-- Start --
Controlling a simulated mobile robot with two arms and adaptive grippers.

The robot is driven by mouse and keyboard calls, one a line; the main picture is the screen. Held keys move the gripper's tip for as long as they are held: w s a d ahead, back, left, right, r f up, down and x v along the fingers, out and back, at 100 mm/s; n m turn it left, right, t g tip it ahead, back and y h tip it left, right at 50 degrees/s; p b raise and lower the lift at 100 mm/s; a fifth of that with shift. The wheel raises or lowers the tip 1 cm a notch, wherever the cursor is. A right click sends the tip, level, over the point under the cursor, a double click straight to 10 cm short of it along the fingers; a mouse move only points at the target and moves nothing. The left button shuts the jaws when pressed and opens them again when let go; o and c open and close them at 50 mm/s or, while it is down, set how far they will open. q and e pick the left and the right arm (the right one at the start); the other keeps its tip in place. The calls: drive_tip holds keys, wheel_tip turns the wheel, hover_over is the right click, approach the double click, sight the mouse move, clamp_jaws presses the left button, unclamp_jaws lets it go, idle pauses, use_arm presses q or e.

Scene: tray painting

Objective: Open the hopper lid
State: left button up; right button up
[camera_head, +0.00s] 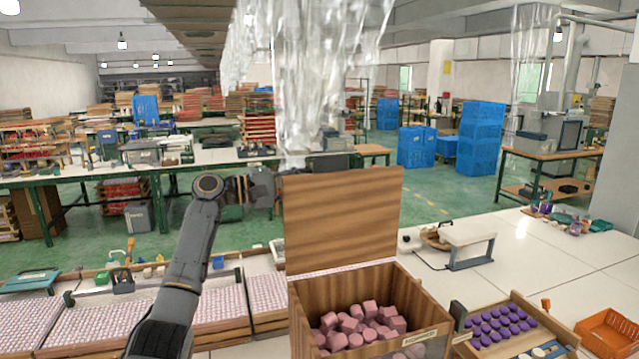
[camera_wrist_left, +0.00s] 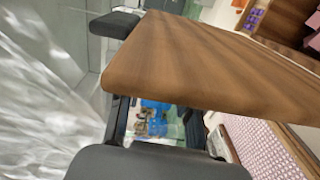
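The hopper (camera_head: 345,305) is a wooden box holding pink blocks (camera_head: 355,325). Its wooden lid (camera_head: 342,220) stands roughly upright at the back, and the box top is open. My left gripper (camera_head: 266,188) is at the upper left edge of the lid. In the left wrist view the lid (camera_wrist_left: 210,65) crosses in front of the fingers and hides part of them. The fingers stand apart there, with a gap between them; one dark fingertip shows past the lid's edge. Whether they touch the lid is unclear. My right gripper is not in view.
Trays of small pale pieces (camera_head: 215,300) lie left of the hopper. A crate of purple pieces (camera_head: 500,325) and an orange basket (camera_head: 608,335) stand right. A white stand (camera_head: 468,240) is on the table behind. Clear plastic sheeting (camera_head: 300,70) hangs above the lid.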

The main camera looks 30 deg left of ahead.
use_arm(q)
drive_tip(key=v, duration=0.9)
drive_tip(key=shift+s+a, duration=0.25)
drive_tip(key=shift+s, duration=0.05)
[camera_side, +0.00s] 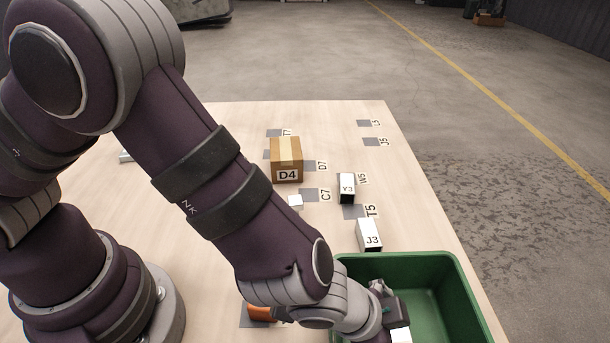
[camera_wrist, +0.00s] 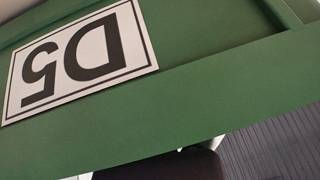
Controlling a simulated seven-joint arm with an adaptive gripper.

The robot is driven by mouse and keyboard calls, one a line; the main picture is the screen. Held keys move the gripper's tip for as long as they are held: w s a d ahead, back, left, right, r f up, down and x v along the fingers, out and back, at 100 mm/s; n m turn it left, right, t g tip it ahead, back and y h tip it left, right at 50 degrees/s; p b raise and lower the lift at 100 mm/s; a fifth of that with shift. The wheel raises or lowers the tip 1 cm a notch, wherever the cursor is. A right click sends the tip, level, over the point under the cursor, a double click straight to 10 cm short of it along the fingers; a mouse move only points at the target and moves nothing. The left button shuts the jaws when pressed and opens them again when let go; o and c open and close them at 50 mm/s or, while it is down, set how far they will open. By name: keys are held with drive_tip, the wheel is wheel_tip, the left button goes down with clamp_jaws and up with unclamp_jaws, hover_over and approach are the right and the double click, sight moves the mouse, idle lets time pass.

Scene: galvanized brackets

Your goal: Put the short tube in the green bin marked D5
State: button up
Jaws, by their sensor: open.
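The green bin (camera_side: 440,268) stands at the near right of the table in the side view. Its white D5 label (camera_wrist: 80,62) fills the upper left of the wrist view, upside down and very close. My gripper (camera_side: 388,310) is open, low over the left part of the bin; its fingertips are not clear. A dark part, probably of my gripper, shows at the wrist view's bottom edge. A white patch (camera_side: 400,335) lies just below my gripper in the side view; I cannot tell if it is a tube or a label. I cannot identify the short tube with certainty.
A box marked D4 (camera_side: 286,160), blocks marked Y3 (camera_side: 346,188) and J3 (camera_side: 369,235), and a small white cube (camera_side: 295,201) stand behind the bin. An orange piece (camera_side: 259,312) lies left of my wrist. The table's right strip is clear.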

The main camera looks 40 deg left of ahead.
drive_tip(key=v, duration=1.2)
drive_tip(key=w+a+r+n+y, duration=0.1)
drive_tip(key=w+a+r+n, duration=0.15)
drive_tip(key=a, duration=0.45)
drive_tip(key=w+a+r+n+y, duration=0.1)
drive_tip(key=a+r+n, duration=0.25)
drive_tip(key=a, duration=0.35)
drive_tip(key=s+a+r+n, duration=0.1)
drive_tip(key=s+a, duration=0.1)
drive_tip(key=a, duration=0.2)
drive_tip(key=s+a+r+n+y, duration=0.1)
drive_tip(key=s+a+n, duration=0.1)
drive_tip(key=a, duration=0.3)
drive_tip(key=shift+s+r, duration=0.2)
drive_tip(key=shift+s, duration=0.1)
-- End --
#### [Task statement]
Output, exactly, all the records above; include no pictures.

#### [Task response]
Controlling a simulated mobile robot with two arms and adaptive grippers.

The robot is driven by mouse and keyboard calls, one a line; the main picture is the screen. Held keys move the gripper's tip for as long as they are held: w s a d ahead, back, left, right, r f up, down and x v along the fingers, out and back, at 100 mm/s; n m turn it left, right, t g tip it ahead, back and y h tip it left, right at 50 degrees/s; p b raise and lower the lift at 100 mm/s; a fifth of that with shift. The wheel raises or lowers the tip 1 cm a notch, wherever the cursor is. A right click sends the tip, level, over the point under the cursor, a double click straight to 10 cm short of it along the fingers; a mouse move only points at the target and moves nothing. The left button shuts the jaws when pressed and opens them again when let go; o and c open and close them at 50 mm/s or, while it is down, set how far they will open. q and e pick the left and the right arm (the right one at the start); the other keeps its tip in place. The calls: drive_tip holds keys, wheel_tip turns the wheel, hover_over is the right click, approach the double click, sight the mouse move, clamp_jaws presses the left button, unclamp_jaws lets it go, idle pauses, use_arm presses q or e.

Scene: tray painting

Objective: Open the hopper lid
State: left button up; right button up
[camera_head, +0.00s] 
[camera_wrist_left, +0.00s] 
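The hopper (camera_head: 345,305) is a wooden box holding pink blocks (camera_head: 355,325). Its wooden lid (camera_head: 342,220) stands roughly upright at the back, and the box top is open. My left gripper (camera_head: 266,188) is at the upper left edge of the lid. In the left wrist view the lid (camera_wrist_left: 210,65) crosses in front of the fingers and hides part of them. The fingers stand apart there, with a gap between them; one dark fingertip shows past the lid's edge. Whether they touch the lid is unclear. My right gripper is not in view.
Trays of small pale pieces (camera_head: 215,300) lie left of the hopper. A crate of purple pieces (camera_head: 500,325) and an orange basket (camera_head: 608,335) stand right. A white stand (camera_head: 468,240) is on the table behind. Clear plastic sheeting (camera_head: 300,70) hangs above the lid.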

The main camera looks 30 deg left of ahead.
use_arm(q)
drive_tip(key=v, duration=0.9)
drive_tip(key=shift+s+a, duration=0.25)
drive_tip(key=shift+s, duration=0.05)
[camera_side, +0.00s] 
[camera_wrist, +0.00s] 
Controlling a simulated seven-joint arm with an adaptive gripper.

The robot is driven by mouse and keyboard calls, one a line; the main picture is the screen. Held keys move the gripper's tip for as long as they are held: w s a d ahead, back, left, right, r f up, down and x v along the fingers, out and back, at 100 mm/s; n m turn it left, right, t g tip it ahead, back and y h tip it left, right at 50 degrees/s; p b raise and lower the lift at 100 mm/s; a fifth of that with shift. The wheel raises or lowers the tip 1 cm a notch, wherever the cursor is. A right click sends the tip, level, over the point under the cursor, a double click straight to 10 cm short of it along the fingers; a mouse move only points at the target and moves nothing. The left button shuts the jaws when pressed and opens them again when let go; o and c open and close them at 50 mm/s or, while it is down, set how far they will open. By name: keys are held with drive_tip, the wheel is wheel_tip, the left button goes down with clamp_jaws and up with unclamp_jaws, hover_over and approach are the right and the double click, sight moves the mouse, idle lets time pass.

Scene: galvanized brackets

Your goal: Put the short tube in the green bin marked D5
State: button up
Jaws, by their sensor: open.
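The green bin (camera_side: 440,268) stands at the near right of the table in the side view. Its white D5 label (camera_wrist: 80,62) fills the upper left of the wrist view, upside down and very close. My gripper (camera_side: 388,310) is open, low over the left part of the bin; its fingertips are not clear. A dark part, probably of my gripper, shows at the wrist view's bottom edge. A white patch (camera_side: 400,335) lies just below my gripper in the side view; I cannot tell if it is a tube or a label. I cannot identify the short tube with certainty.
A box marked D4 (camera_side: 286,160), blocks marked Y3 (camera_side: 346,188) and J3 (camera_side: 369,235), and a small white cube (camera_side: 295,201) stand behind the bin. An orange piece (camera_side: 259,312) lies left of my wrist. The table's right strip is clear.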

The main camera looks 40 deg left of ahead.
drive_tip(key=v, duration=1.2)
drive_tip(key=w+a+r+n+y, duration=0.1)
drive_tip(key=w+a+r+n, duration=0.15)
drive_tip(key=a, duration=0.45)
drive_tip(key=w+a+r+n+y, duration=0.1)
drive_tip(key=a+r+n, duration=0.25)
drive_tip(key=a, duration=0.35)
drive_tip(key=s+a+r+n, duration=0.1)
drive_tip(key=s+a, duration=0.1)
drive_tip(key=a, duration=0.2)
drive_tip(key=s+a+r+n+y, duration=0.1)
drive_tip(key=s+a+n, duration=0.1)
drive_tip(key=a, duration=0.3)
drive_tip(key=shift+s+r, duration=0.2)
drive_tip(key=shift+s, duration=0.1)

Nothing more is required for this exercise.